The Full Court ulti­mate­ly award­ed the wife approx­i­mate­ly 98% of the asset pool. Like the tri­al judge, the Full Court found that it was appro­pri­ate to award a sig­nif­i­cant future needs adjust­ment giv­en the small size of the asset pool and the oth­er rel­e­vant future needs fac­tors. The Full Court var­ied the tri­al judge’s orders by requir­ing the hus­band to dis­charge only $150,000 of the wife’s mort­gage, leav­ing her respon­si­ble for the bal­ance of that mort­gage of $124,000. The Full Court did not dis­turb the tri­al judge’s orders for com­bined spouse main­te­nance, child sup­port and adult child main­te­nance of $100,000 per annum.

The tri­al judge had ordered the hus­band to pay one half of the wife’s costs, on the basis that the tri­al judge’s orders very close­ly resem­bled an offer that the wife had been pre­pared to accept. The tri­al judge thought that the hus­band should have set­tled on that basis and so ordered him to pay some of the wife’s costs.

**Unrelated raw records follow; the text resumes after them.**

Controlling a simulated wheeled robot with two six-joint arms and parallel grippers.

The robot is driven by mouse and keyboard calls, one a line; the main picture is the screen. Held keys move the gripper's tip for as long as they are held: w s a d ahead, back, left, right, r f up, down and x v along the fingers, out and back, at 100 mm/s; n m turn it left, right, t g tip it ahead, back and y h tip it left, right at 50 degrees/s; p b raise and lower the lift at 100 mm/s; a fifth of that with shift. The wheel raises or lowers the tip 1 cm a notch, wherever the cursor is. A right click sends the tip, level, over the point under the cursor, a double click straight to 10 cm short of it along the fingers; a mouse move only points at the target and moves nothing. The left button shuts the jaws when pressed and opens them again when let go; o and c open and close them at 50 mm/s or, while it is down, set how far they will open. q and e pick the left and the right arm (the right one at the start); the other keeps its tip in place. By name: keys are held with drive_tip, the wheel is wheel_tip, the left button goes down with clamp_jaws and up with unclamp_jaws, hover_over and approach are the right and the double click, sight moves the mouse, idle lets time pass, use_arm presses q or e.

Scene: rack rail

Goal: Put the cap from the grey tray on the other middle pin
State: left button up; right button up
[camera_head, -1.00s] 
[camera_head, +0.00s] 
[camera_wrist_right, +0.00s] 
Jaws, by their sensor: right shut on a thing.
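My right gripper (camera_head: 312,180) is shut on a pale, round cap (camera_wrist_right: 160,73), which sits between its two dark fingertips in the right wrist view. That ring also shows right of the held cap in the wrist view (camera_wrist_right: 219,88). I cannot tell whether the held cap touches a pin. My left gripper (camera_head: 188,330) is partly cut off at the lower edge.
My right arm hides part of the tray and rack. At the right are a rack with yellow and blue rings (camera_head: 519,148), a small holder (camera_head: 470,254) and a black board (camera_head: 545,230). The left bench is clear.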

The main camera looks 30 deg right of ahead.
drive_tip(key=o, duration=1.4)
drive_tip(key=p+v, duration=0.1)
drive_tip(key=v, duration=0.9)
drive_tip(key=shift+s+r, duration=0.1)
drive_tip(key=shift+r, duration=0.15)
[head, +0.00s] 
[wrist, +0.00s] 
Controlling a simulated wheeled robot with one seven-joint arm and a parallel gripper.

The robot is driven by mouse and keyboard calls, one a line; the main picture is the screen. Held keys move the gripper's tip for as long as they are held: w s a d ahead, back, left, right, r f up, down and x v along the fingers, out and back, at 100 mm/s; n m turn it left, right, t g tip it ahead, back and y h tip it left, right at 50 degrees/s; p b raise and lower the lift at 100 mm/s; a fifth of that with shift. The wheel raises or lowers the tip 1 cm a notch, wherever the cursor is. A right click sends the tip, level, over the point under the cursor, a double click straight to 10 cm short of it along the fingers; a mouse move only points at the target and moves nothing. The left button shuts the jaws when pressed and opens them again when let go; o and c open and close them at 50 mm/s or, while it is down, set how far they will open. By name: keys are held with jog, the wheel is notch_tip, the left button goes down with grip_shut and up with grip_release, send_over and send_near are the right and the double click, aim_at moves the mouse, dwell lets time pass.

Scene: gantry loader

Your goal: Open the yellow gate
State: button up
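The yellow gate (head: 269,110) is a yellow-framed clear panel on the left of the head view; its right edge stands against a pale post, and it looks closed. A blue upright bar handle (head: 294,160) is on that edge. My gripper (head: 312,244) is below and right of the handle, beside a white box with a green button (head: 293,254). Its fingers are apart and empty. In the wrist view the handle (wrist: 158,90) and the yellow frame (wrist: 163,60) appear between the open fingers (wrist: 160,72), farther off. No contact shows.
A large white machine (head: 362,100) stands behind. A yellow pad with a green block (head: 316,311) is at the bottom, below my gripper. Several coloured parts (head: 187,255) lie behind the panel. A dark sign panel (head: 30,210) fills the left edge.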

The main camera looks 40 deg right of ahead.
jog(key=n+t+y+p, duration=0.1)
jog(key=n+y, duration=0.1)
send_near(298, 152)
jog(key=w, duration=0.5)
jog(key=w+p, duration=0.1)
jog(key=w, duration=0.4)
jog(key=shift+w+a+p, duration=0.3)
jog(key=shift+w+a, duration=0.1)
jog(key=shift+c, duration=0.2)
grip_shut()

The Full Court’s orders were more favourable to the hus­band than the offer. In addi­tion, the Full Court did not find that the par­ties’ finan­cial cir­cum­stances war­rant­ed a costs order in either party’s favour. That is, when con­sid­er­ing the par­ties’ respec­tive finan­cial cir­cum­stances, the Full Court weighed up the vast dis­par­i­ty in the par­ties’ earn­ings against the court ordered oblig­a­tions on the hus­band to con­tin­ue to sup­port the wife and chil­dren and to reduce the wife’s mort­gage by $150,000. Ulti­mate­ly, the Full Court set aside the tri­al judge’s costs order and left each par­ty to pay their own legal costs.